The literary ascent of Delmore Schwartz was followed by the rapid descent of his life. His six-year marriage to Gertrude Buckman was followed by his 1949-1957 life with Elizabeth Pollett, who lived with him in a farmhouse in New Jersey for five years and exclaimed, “Being with him was like living on the side of a volcano.” His fear of failure seemed to correlate with manic-depressive periods and growing paranoia. Following heavy dependence on alcohol, barbiturates and amphetamines, Schwartz was fifty-two when he died of a heart attack in the lobby of a Manhattan hotel. His identity in the morgue was not known for two days, but The New York Times wrote a lengthy appreciation. His life was celebrated at his funeral by Robert Lowell and Dwight Macdonald.
The Poetry of Delmore Schwartz
Below are two of his poems reflecting his Cambridge experience.
CAMBRIDGE, SPRING 1937
At last the air fragrant, the bird’s bubbling whistle
Succinct in the unknown unsettled trees:
O little Charles, beside the Georgian colleges
And milltown New England; at last the wind soft,
The sky unmoving, and the dead look
Of factory windows separate, at last,
From windows gray and wet:
for now the sunlight
Thrashes its wet shellac on brickwalk and gutter,
White splinters streak midmorning and doorstep,
Winter passes as the lighted streetcar
Moves at midnight, one scene of the past,
Droll and unreal, stiff, stilted and hooded.THE TRUE BLUE AMERICAN
Jeremiah Dickson was a true-blue American,
For he was a little boy who understood America, for he felt that he must
Think about everything; because that’s all there is to think about,
Knowing immediately the intimacy of truth and comedy,
Knowing intuitively how a sense of humor was a necessity
For one and for all who live in America. Thus, natively, and
Naturally when on an April Sunday in an ice cream parlor Jeremiah
Was requested to choose between a chocolate sundae and a banana split
He answered unhesitatingly, having no need to think of it
Being a true-blue American, determined to continue as he began:
Rejected the either-or of Kierkegaard, and many another European;
Refusing to accept alternatives, refusing to believe the choice of between;
Rejecting selection; denying dilemma; electing absolute affirmation: knowing
in his breast
The infinite and the gold
Of the endless frontier, the deathless West.
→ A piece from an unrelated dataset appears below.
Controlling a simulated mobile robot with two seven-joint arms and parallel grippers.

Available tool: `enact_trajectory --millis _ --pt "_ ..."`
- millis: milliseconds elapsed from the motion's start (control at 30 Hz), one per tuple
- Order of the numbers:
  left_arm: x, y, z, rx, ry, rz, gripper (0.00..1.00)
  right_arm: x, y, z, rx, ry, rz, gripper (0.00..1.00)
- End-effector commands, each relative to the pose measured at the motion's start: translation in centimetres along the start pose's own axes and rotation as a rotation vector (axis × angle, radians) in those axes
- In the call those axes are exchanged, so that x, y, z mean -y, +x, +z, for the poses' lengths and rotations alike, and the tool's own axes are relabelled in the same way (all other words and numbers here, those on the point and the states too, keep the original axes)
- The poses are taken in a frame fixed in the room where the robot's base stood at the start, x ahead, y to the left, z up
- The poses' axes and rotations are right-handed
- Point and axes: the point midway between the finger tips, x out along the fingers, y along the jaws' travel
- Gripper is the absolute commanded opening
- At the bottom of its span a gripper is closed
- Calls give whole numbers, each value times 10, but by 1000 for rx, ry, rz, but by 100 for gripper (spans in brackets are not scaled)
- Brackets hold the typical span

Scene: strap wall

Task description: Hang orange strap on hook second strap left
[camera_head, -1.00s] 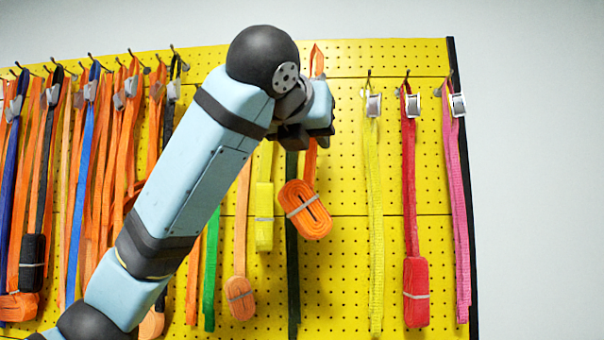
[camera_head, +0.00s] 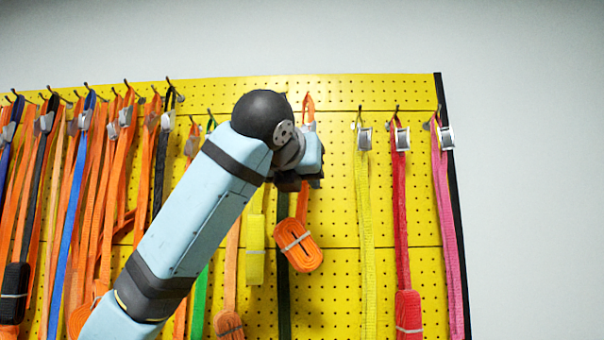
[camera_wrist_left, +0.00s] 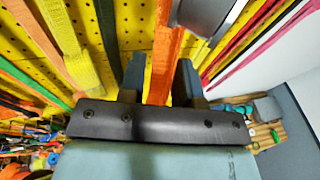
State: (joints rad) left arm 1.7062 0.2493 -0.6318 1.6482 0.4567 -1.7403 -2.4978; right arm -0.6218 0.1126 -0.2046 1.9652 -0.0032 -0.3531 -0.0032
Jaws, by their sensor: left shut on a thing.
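My left gripper (camera_head: 305,183) is shut on an orange strap (camera_head: 299,246) in front of the yellow pegboard. The strap's narrow loop (camera_head: 308,104) stands up above the gripper, and its banded coil hangs below. In the left wrist view, the orange webbing (camera_wrist_left: 164,50) runs between the two fingers (camera_wrist_left: 160,85), with a grey metal buckle (camera_wrist_left: 207,12) beside it. I cannot tell whether the loop is around a hook; no hook shows clearly at its top. My right gripper is in neither view.
A yellow strap (camera_head: 366,230), a red strap (camera_head: 400,200) and a pink strap (camera_head: 447,200) hang on hooks to the right. Several orange, blue and black straps crowd the left. A dark green strap (camera_head: 284,300) and a short yellow coil (camera_head: 255,250) hang close behind the gripper.

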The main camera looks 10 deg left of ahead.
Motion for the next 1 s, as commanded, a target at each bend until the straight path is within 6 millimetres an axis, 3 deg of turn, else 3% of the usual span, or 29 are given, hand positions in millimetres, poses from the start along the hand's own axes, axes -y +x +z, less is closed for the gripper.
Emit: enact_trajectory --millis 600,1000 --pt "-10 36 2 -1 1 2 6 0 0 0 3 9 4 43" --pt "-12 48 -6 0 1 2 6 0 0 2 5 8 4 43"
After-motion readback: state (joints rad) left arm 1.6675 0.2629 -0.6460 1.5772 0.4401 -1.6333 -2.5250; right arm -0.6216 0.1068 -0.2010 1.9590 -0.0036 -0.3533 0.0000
“Both: I will have them both!” declared this true-blue American
In Cambridge, Massachusetts, on an April Sunday, instructed
By the great department stores, by the Five-and-Ten,
Taught by Christmas, by the circus, by the vulgarity and grandeur of
Niagara Falls and the Grand Canyon,
Tutored by the grandeur, vulgarity, and infinite appetite gratified and
Shining in the darkness, of the moonlight
On Saturdays at the double bills of the pictures,
The consummation of the advertisements of the imagination of the light
Which is as it was—the infinite belief in infinite hope—of Columbus,
Barnum, Edison, and Jeremiah Dickson.